4/28/11

LA LECCIÓN DE LA BEATIFICACIÓN DE JUAN PABLO II


Monseñor Felipe Arizmendi Esquivel


VER
Al aproximarse la beatificación del Papa Juan Pablo II, recuerdo varios momentos en que tuve la gracia de estar cerca de él y valoro los dones que Dios nos concedió en su persona.
Siendo aún presbítero, cuando vino a México la primera vez, en enero de 1979, estuve en su encuentro con los sacerdotes en la Basílica de Guadalupe. Acompañé a los seminaristas de Toluca para estar con él en Guadalajara. En sus visitas posteriores, en las últimas ya como obispo, pude estar más cerca. En el Sínodo Mundial de Obispos de 1990, sin serlo yo todavía, casi a diario gozamos de su presencia; fui nombrado por él como experto en la formación sacerdotal en los Seminarios de América Latina. Por grupos, nos invitaba a tomar los alimentos con él. Participé en la IV Conferencia del Episcopado Latinoamericano en Santo Domingo, en 1992, que él inauguró. Durante la Visita Ad limina en 1994, conversé con él durante quince minutos. Estuve cerca de él durante el Sínodo para América, en 1997, delegado por mis hermanos obispos mexicanos. Lo saludé en algunas audiencias generales en Roma. Por su medio, el Espíritu Santo me llamó al episcopado en Tapachula, el 7 de febrero de 1991.
El 12 de enero del 2000, recibí una carta de su parte, firmada por el Prefecto de la Congregación para los Obispos, en que me preguntaba cuál era mi disponibilidad para ser trasladado de Tapachula a San Cristóbal de Las Casas, como sucesor de Mons. Samuel Ruiz García.

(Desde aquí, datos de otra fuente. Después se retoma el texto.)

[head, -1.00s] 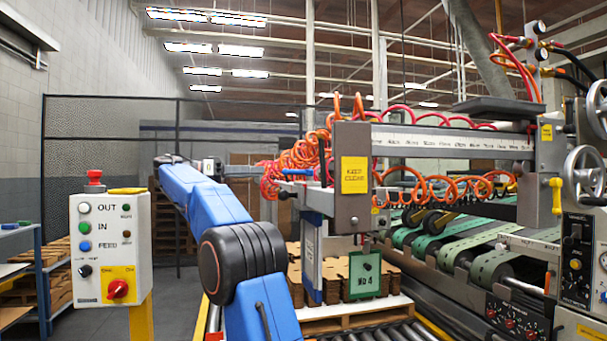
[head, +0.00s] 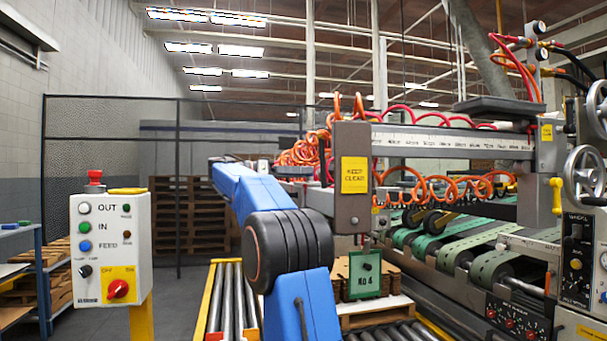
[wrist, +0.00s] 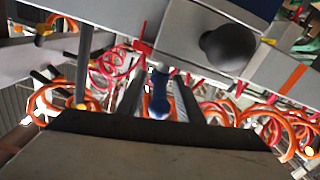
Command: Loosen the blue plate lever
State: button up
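In the wrist view, a blue rounded lever end (wrist: 159,106) shows between the two dark fingers of my gripper (wrist: 158,100). The fingers stand apart with a gap on each side of it, so the gripper looks open. I cannot tell its exact depth relative to the fingertips. A black ball knob (wrist: 229,47) sits on a grey part to the upper right. In the head view, my gripper (head: 292,170) is small and partly hidden at the end of my blue arm, beside the grey machine frame. The lever cannot be made out there.
A grey post with a yellow sign (head: 354,175) stands right of my gripper. Orange and red coiled hoses (head: 305,150) hang close around it. A green plate (head: 365,275) and stacked cardboard are below. A control box (head: 110,245) stands at left; roller conveyor (head: 228,300) lies below.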

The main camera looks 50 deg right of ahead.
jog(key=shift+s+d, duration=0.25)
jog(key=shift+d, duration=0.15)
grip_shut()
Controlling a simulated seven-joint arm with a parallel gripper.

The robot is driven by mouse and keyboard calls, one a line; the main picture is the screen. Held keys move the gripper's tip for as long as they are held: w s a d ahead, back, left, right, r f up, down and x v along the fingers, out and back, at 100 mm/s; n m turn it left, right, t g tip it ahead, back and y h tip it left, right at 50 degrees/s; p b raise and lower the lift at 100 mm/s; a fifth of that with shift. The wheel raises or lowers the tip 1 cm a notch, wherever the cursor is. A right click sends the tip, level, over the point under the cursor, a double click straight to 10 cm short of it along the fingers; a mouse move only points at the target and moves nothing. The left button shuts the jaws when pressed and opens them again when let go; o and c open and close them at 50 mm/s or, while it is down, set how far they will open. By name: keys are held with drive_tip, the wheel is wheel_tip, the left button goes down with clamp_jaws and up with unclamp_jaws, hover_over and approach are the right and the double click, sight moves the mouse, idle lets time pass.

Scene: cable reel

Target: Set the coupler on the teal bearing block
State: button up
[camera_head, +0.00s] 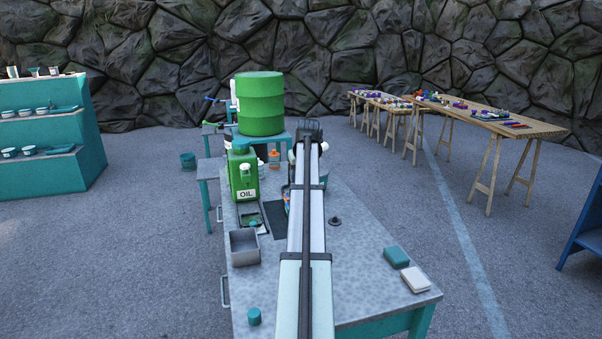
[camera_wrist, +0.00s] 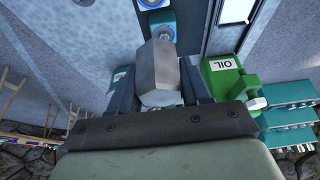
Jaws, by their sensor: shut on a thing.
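The coupler (camera_wrist: 157,72) is a grey, faceted metal piece in the wrist view. My gripper (camera_wrist: 159,82) is shut on it, with one dark finger on each side. Just beyond its far end is a teal block with a round metal-rimmed face (camera_wrist: 163,27), which looks like the teal bearing block. The coupler overlaps its lower part in the view, and I cannot tell whether they touch. In the head view my gripper (camera_head: 308,130) is small and dark at the far end of my arm. My arm hides the coupler and the block there.
The grey workbench (camera_head: 365,275) carries a green oil can (camera_head: 243,178), an open grey box (camera_head: 244,247), a teal block (camera_head: 397,256), a white block (camera_head: 414,281) and a teal cylinder (camera_head: 254,316). A green drum (camera_head: 260,104) stands behind.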

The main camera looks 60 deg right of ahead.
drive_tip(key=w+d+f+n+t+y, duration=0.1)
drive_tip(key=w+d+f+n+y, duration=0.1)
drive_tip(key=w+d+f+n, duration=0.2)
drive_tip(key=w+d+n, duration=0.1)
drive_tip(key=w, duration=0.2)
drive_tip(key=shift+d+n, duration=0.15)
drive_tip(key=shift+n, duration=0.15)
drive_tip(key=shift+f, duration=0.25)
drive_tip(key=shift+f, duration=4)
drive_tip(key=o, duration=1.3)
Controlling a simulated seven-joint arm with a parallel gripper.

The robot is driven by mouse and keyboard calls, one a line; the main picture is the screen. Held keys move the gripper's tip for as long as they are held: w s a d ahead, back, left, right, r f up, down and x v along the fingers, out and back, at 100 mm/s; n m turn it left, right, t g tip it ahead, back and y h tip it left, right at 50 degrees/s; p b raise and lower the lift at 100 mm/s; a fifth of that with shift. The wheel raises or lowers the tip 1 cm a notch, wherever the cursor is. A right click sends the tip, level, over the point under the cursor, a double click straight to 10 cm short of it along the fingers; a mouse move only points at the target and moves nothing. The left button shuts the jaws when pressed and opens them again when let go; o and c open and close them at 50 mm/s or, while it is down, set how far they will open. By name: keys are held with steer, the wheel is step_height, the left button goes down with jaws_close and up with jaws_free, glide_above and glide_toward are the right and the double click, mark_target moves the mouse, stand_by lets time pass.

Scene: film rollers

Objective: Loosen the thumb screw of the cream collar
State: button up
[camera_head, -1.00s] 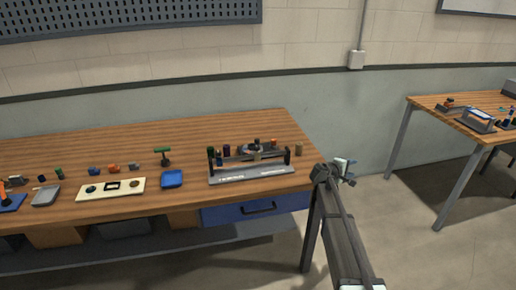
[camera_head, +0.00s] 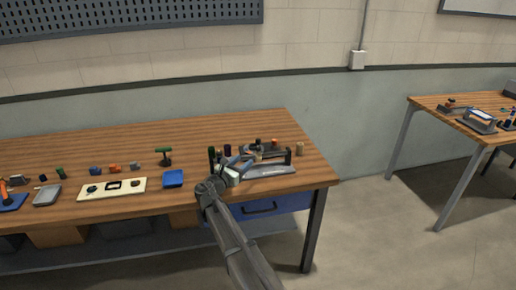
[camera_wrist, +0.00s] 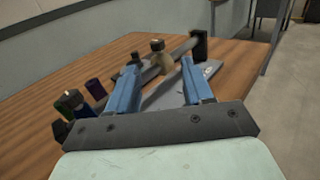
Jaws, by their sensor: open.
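The bar runs between dark end posts on a grey stand (camera_head: 266,171). My gripper (camera_wrist: 160,64) is open, its two blue fingers pointing forward toward the stand. The collar is too small to make out there.
Several dark cylinders, one purple (camera_wrist: 95,88), stand just left of the stand. A tan cylinder (camera_head: 300,149) is at its right. A blue tray (camera_head: 173,178) and a cream board (camera_head: 112,188) lie farther left. The wooden bench (camera_head: 130,145) is clear at the back.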

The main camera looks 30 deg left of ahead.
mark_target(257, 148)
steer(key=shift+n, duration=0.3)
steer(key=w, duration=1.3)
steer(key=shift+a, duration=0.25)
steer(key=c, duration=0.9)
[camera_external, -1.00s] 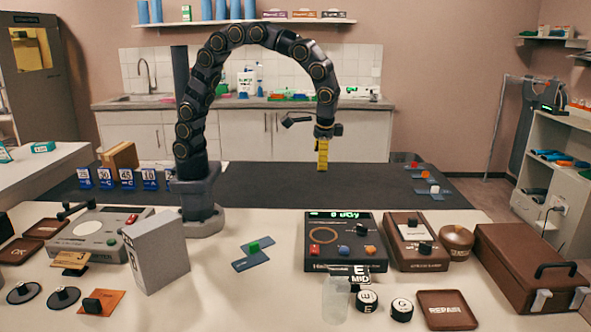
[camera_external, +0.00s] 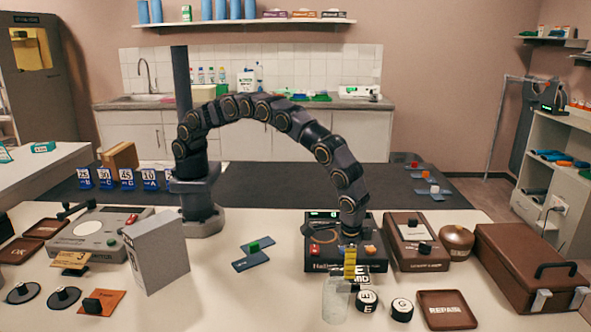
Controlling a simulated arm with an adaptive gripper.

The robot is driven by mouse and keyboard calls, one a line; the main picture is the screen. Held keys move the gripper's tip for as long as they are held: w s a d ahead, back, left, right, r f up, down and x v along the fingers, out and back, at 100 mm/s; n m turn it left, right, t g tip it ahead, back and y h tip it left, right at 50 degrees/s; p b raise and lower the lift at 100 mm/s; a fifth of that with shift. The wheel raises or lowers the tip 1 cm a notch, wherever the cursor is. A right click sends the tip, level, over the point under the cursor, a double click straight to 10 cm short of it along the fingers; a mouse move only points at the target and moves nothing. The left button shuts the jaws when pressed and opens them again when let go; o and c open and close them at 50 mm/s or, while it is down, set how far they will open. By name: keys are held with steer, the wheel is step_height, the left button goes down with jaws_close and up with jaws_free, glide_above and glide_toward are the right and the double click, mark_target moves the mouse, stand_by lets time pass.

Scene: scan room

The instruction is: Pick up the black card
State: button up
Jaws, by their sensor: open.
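My gripper (camera_external: 349,277), with yellow striped fingers, points down just left of the card's visible part. It is open, and nothing shows held in it. I cannot tell its exact height above the card or whether it touches it.
A clear glass (camera_external: 335,303) stands directly in front of my gripper. Two round black pieces, E (camera_external: 366,300) and G (camera_external: 402,309), sit to the right, near the brown REPAIR tray (camera_external: 447,322). The dark console (camera_external: 316,262) is behind. Bare table lies left of the glass.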

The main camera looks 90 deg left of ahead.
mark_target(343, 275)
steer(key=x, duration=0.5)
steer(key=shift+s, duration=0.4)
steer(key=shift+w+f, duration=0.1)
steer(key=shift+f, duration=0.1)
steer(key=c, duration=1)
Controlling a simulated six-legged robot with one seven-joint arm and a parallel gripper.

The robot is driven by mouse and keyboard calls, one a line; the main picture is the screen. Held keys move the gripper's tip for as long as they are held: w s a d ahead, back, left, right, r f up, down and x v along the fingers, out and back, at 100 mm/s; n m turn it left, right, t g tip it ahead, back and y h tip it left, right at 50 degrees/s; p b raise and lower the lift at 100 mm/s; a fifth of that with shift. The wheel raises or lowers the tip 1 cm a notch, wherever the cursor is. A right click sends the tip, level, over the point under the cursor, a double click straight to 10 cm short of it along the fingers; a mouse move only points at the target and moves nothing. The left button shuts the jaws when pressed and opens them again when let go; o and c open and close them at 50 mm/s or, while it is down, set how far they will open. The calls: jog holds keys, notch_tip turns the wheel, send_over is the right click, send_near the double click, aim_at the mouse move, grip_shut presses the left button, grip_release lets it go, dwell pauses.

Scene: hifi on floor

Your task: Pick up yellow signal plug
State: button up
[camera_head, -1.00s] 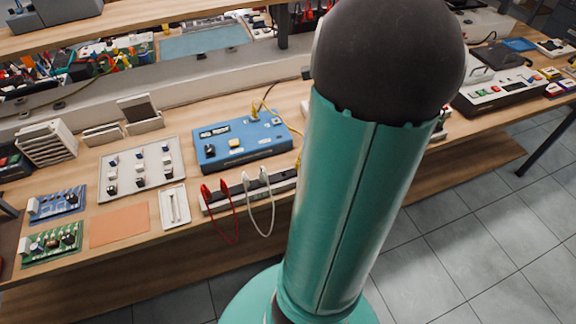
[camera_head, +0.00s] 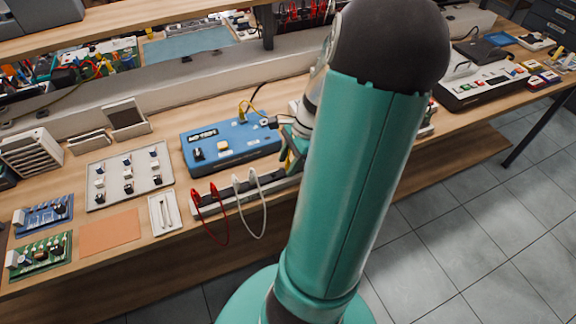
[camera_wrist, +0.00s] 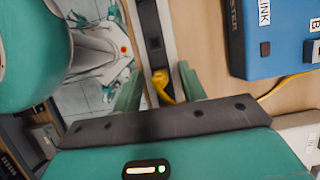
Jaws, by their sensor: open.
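A yellow plug (camera_wrist: 161,86) with a yellow cable shows in the wrist view, at the pale strip with dark sockets (camera_wrist: 153,42). My gripper (camera_wrist: 160,73) is open, one green finger on each side of the plug in that picture. I see a gap at both sides and cannot tell how deep the plug sits between the fingers. In the head view my gripper (camera_head: 291,148) is low over the right part of the strip, partly hidden behind my arm.
Red plugs (camera_head: 205,194) and white plugs (camera_head: 244,181) with looped cables stand in the strip, left of my gripper. The blue box also shows close by in the wrist view (camera_wrist: 270,38). A white tray (camera_head: 165,213) and an orange mat (camera_head: 110,232) lie further left.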

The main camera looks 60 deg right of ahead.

Respondí que no me consideraba capaz para ese servicio y le di mis razones; le sugerí a otros; pero le manifesté mi disposición a acatar la voluntad de Dios, manifestada en mis legítimos superiores. Pasaron tres meses y parecía que nada pasaba. El 12 de marzo, estando en Bogotá como Secretario General del CELAM, recibí una llamada en que se me pedía ir a Roma, para hablar personalmente con el Papa y sus colaboradores sobre el asunto. Con toda bondad me recibió y me escuchó; le repetí lo mismo que le había dicho en mi carta. En ese momento, nada me resolvió. El día 20 de marzo se fue a Israel, para celebrar el Gran Jubileo de la Encarnación, y estando en Jerusalén rumbo a Nazaret, entre el 24 y 25, días y lugares muy significativos, pidió que la Nunciatura me preguntara por tercera vez si estaba dispuesto al cambio. Reiteré lo mismo y el 31 de marzo de 2000 se publicó mi traslado a la diócesis donde ya llevo once años de ministerio episcopal. Juan Pablo II, pues, ha sido una providencia muy especial para mí. Cuando voy a Roma, estoy un buen rato en su sepulcro, en conversación familiar con él.
JUZGAR
Más allá de anécdotas personales, en Juan Pablo II nos regaló Dios un legítimo Sucesor de Pedro, un sacrificado Vicario de Cristo, un diligente Pastor universal, un solícito Obispo de Roma, que hizo cuanto pudo para cimentarnos en un como trípode: Cristo, Iglesia, Hombre. Desde su mensaje inaugural en Puebla, lo delineó claramente. Su insistencia en la necesidad de una nueva evangelización en su ardor, en sus métodos y en su expresión, nos acicateó para llevar a Cristo a la cultura y alentar una promoción humana integral, como nos dijo en Santo Domingo.
Me fascina su convicción de la centralidad de Cristo, y sobre todo de la necesidad de un encuentro vivo con El, como lo describe en su Exhortación Postsinodal La Iglesia en América y en tantos otros momentos. Su preocupación por la justicia para los pobres, por los derechos de los trabajadores, y en particular su defensa de los pueblos indígenas; su tierno amor a la Virgen María, su entrega sacrificada y firme hasta el final de sus capacidades, sus sufrimientos por la Iglesia, su pasión misionera, son legados que no podemos olvidar.
ACTUAR
Lo podemos invocar como intercesor ante Dios, para pedir milagros y gracias; pero sobre todo hemos de cuestionarnos qué nos quiso decir el Señor por su medio. La gran fiesta por su beatificación no debe quedarse en algo exterior y transitorio, sino ayudarnos a profundizar en su mensaje, que el Papa Benedicto XVI continúa con toda profundidad. Que el reconocimiento eclesial a su testimonio de fidelidad al Evangelio, nos impulse a ser mejores discípulos y misioneros de Jesús.